Manipulation episode records:
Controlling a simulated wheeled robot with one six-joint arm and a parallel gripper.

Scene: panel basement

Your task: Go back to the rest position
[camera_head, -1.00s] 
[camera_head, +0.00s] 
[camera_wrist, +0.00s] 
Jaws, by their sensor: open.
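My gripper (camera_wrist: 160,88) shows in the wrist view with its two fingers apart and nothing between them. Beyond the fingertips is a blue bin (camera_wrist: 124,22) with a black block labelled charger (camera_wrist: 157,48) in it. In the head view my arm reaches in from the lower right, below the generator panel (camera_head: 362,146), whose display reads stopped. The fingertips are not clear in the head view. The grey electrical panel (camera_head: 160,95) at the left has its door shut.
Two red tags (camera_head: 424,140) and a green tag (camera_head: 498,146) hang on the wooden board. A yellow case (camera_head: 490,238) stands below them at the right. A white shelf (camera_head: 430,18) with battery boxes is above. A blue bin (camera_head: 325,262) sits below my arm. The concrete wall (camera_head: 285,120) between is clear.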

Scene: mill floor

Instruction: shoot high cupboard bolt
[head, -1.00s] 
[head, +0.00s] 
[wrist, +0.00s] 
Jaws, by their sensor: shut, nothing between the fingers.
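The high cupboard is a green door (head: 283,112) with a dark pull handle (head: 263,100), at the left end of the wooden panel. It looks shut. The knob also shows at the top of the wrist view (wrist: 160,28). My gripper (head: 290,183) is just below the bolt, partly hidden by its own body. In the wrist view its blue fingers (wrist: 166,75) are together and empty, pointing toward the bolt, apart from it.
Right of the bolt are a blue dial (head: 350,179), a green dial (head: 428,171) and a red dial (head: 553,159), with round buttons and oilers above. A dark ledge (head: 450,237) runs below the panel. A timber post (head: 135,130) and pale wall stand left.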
...
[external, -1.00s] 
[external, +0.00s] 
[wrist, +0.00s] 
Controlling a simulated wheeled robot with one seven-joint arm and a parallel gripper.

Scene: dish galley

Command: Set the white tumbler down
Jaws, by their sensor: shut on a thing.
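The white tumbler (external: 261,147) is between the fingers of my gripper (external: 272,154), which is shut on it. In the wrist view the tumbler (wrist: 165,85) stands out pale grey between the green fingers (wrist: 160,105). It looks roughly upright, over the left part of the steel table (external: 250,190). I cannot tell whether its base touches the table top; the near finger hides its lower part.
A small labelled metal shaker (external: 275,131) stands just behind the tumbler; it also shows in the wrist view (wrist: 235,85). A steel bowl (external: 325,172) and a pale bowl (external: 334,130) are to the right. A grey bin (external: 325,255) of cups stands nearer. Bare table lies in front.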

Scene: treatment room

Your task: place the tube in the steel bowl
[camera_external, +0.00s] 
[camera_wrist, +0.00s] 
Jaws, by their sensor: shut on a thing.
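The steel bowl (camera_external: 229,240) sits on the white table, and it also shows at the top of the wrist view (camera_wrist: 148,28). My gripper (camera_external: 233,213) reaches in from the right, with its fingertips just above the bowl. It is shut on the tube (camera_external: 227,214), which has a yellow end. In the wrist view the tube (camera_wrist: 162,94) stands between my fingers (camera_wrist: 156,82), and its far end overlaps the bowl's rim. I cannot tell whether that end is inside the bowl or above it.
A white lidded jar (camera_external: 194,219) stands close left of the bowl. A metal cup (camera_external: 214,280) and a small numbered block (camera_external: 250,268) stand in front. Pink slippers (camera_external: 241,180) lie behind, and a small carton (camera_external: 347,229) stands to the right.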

WRITTEN EXERCISE. Only the lines from the one with "[external, -1.00s]" up to the one with "Command: Set the white tumbler down" should be repeated, both included, exactly as they appear.

CORRECT RESULT.
[external, -1.00s] 
[external, +0.00s] 
[wrist, +0.00s] 
Controlling a simulated wheeled robot with one seven-joint arm and a parallel gripper.

Scene: dish galley

Command: Set the white tumbler down

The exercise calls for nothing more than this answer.